Капитализация Apple превышает годовой ВВП всей (!) Великобритании. А из десятки компаний-лидеров у последней, Berkshire Hathaway, он обгоняет Саудовскую Аравию.

Побочный эффект подобного взлета, что процесс направления капиталов на фондовый рынок стал самоподдерживающимся, – большей прибыли ни одно направление не выдавало и не может.

Дисбаланс не в тумане войны, его компенсируют столь же постоянные циклы роста и коррекции. Он в том, что второй по важности инструмент распределения капитала превращен в азартную игру.

Если портфельные инвесторы могут удовлетворенно смотреть на подъем индексов, для остальных поиск прибыли сводится к угадыванию дневных колебаний курсов. Не важно, что именно использовать: наитие, глубокий анализ новостей или математические графики; скачки котировок включают неустранимый фактор случайности. Доказательство? Отсутствие выигрышных стратегий.

В 2012 году трем командам выделили по £5000. В первой были опытные инвесторы, во второй – школьники, в третьей – домашний кот. В итоге молодежь потеряла £160, умники заработали £176, а кот Орландо, бросая игрушечную мышь на таблицу с перечнем компаний, победил с прибылью в £542.

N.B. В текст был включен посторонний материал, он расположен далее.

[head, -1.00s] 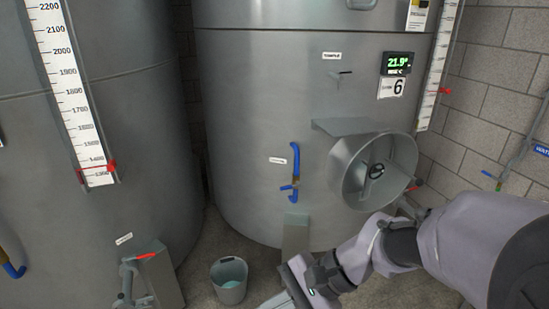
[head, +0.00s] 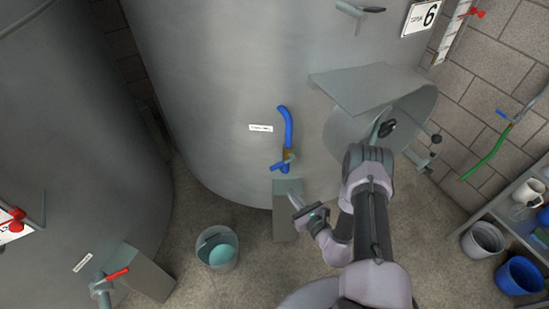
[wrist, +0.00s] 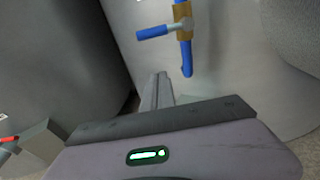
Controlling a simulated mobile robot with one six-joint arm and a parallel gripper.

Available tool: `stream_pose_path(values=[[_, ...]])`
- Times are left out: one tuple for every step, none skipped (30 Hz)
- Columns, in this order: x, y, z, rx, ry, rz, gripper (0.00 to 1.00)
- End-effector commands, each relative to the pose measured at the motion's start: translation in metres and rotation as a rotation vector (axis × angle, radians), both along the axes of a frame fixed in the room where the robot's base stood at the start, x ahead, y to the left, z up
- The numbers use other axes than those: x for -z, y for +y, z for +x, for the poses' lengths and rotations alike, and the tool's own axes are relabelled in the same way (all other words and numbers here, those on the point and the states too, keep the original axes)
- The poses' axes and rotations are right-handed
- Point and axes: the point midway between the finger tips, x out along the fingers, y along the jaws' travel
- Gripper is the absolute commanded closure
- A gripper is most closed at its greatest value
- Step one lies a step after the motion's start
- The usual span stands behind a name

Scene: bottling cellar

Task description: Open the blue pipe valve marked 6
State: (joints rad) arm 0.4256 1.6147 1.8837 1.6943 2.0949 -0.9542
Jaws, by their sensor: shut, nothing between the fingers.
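The valve is on the front of the grey tank marked 6 (head: 428,13). It has a blue pipe (head: 287,125), a brass body (head: 290,155) and a blue lever (head: 280,167). In the wrist view the lever (wrist: 153,32) sticks out left from the brass body (wrist: 183,20), crosswise to the pipe (wrist: 187,62). My gripper (head: 293,199) is shut and empty, just below the valve in the head view. In the wrist view its fingertips (wrist: 159,77) are together, below the lever and left of the pipe's lower end, apparently apart from both.
A grey block (head: 285,222) stands below the valve. A bucket (head: 218,250) is on the floor to the left. A round hatch (head: 400,120) juts out under a metal shelf (head: 370,85) on the right. Another tank with a red-handled valve (head: 117,273) is at left.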

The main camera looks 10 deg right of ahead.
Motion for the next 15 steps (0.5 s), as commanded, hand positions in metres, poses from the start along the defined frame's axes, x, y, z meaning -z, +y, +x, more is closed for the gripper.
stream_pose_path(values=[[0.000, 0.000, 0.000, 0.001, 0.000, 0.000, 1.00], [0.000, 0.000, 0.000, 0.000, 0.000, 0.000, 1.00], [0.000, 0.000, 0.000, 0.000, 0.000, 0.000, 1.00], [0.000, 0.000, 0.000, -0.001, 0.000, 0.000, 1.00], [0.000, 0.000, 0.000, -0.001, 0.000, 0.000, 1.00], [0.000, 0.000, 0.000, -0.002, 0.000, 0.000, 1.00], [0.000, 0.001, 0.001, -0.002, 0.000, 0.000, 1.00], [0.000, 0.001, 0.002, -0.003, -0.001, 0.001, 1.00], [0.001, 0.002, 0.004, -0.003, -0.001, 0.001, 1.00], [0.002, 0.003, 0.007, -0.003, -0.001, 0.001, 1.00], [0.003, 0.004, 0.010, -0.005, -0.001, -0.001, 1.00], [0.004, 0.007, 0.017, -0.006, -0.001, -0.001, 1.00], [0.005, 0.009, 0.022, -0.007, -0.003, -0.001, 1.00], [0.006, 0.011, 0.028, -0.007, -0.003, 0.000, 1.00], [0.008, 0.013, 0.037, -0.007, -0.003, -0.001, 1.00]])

Итак, если даже профессионализм условен, что происходит с вовлеченной массовкой? Здесь базовый паттерн поведения ведет к заведомому проигрышу. У любителей инстинкт ставить на победителей ведет к покупке акций, которые растут в цене. И к продаже, когда те вдруг падают в цене. Простыми словами, они берут дорого и продают дешево.

Добавление цифровых инструментов прибавляет нестабильности даже хуже, чем в случае с банками. Брокерские приложения вроде Robinhood привлекли десятки миллионов новичков, которые не понимают самых базовых принципов.

Их ответ? Просто принесли свою стратегию, подарив рынку новинку вирусного спроса, он же казус GameStop. Когда по сговору начинают скупать конкретные акции, на безумно поднявшемся спросе толкая их цену вверх.

Создав несколько прецедентов, с миллиардными убытками для прочих биржевых игроков, участники флешмоба получили обвинения в безответственности. Довольно забавная жалоба от профессиональных спекулянтов.

Вторая проблема – портрет раздолбаев, устраивающих подобные мемные акции. Их средний возраст – 31 год, а на руках менее $5 тысяч. Это крайне уязвимая к потерям группа, наличие которой просто умоляет о запуске паники на рынках.

Профессионалы в ответ делают вид, что умеют зарабатывать и на падающих рынках. Легенды вроде Сороса, Далио, Миллера через связи и инсайд в корпоративных и правительственных кругах могут. А что говорить о 8000 рядовых хедж-фондов, где работают те самые люди, которые в соревновании проиграли коту?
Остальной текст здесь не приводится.